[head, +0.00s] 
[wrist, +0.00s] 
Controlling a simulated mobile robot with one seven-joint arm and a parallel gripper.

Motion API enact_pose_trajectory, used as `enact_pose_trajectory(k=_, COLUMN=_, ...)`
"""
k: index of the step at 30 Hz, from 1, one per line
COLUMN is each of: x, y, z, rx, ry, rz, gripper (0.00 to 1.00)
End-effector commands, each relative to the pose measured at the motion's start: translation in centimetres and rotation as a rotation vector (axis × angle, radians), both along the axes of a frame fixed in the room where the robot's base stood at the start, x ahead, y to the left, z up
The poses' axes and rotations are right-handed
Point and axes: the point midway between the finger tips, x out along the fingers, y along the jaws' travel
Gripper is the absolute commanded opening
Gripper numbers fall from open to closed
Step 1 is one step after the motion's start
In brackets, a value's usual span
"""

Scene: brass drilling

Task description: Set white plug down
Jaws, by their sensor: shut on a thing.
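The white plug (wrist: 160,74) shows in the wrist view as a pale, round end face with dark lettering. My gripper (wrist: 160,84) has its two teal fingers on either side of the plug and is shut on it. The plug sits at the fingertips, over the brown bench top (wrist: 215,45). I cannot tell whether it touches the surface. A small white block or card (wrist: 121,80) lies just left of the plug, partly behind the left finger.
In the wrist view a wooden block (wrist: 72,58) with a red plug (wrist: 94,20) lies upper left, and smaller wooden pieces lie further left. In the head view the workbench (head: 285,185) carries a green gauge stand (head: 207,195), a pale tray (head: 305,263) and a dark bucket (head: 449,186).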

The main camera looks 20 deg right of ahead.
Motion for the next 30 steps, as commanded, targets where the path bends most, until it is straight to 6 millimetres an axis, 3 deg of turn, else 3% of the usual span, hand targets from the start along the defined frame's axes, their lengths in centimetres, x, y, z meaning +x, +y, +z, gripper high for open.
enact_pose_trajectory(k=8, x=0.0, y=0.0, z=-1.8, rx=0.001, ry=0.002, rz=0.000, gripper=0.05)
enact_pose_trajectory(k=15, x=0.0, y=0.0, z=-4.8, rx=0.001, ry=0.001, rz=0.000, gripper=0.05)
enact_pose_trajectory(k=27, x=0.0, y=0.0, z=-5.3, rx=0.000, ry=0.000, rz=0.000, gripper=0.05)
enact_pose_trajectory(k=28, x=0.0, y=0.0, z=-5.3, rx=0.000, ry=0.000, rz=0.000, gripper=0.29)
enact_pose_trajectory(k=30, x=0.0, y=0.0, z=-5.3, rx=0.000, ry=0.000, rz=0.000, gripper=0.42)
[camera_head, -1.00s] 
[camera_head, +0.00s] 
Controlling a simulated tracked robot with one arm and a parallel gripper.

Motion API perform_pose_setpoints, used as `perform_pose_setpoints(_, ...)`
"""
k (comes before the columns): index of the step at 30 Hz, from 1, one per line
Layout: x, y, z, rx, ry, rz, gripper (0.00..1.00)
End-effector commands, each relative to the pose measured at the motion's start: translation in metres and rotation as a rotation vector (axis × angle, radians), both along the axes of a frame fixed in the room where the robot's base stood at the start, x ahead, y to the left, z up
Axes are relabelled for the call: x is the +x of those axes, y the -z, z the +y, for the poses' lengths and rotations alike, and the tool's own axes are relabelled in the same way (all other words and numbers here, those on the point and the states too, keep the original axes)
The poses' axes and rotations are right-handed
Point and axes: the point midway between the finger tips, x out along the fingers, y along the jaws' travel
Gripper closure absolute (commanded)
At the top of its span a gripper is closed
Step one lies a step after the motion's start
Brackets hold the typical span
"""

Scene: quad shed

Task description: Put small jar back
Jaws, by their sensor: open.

◇ ◇ ◇

Your task is to quote exactly the lines beginning with the one that contains "COLUMN is each" and ending with the one that contains "translation in centimetres", with nothing left out or added.

COLUMN is each of: x, y, z, rx, ry, rz, gripper (0.00 to 1.00)
End-effector commands, each relative to the pose measured at the motion's start: translation in centimetres and rotation as a rotation vector (axis × angle, radians), both along the axes of a frame fixed in the room where the robot's base stood at the start, x ahead, y to the left, z up

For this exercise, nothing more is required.